:: Material to process ::
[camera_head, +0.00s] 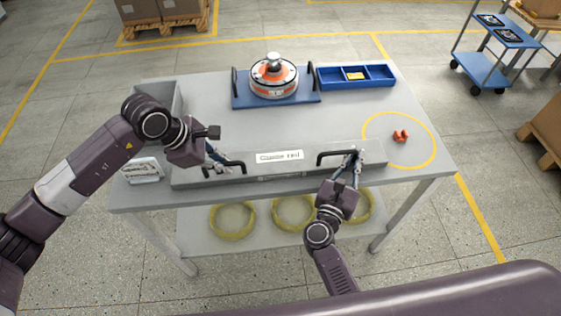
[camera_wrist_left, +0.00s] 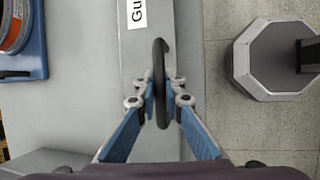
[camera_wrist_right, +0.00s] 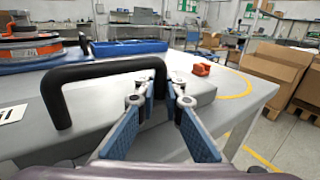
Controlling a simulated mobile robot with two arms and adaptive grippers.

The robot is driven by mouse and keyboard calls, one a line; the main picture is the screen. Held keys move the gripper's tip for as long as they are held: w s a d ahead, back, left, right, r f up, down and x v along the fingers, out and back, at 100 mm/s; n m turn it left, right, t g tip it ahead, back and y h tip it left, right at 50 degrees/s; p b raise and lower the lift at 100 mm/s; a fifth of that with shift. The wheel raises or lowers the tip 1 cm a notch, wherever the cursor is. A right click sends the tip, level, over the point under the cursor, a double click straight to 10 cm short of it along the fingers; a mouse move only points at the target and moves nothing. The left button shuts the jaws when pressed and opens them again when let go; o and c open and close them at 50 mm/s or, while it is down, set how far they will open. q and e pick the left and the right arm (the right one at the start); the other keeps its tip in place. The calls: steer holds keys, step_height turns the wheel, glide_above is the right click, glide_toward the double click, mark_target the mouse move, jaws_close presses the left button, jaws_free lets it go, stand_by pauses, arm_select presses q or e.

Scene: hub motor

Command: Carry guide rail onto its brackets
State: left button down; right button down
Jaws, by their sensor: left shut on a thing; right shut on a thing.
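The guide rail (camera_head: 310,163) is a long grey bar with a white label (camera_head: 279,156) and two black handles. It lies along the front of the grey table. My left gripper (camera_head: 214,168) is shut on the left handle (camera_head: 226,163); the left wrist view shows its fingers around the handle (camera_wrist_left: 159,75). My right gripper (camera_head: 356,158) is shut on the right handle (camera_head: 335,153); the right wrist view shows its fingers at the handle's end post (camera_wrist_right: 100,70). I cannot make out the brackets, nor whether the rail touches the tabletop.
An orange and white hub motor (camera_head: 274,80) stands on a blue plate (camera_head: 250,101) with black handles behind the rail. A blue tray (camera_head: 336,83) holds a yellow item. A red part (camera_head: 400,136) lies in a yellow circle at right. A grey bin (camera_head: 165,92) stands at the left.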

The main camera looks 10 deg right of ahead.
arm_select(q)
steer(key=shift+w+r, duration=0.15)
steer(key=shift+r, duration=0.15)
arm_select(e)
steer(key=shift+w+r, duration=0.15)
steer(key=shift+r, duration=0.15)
---
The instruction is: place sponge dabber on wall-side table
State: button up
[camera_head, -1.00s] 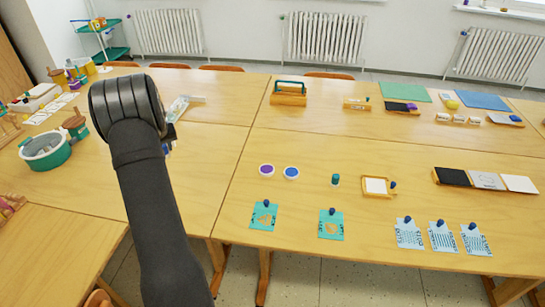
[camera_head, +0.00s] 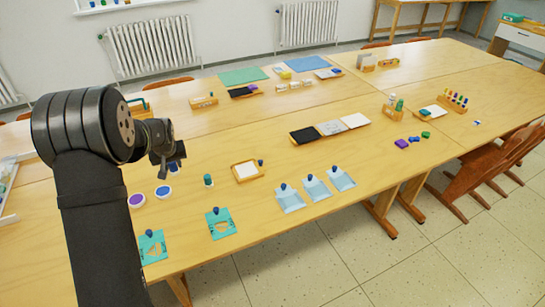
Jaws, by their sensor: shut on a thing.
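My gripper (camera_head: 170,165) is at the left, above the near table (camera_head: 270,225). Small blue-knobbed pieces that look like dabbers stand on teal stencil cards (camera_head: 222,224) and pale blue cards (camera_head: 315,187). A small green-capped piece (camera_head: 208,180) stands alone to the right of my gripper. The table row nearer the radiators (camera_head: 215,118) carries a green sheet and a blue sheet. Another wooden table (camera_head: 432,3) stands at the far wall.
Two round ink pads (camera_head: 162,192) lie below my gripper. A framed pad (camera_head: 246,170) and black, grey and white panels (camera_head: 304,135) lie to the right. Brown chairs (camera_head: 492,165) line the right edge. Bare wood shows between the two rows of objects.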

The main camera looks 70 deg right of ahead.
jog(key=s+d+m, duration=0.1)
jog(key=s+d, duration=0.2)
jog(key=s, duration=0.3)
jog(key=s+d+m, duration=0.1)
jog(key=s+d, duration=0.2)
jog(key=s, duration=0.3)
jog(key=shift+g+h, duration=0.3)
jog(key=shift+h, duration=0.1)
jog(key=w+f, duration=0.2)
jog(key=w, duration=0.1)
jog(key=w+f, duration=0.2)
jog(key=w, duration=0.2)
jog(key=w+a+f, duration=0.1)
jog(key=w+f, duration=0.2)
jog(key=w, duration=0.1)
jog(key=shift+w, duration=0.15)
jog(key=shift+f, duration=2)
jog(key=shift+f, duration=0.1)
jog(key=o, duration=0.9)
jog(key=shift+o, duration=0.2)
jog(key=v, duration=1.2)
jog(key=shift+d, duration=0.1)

:: Problem details ::
Copy out every line from the records that has the word "State".

:: Task answer ::
State: left button down; right button down
State: button up

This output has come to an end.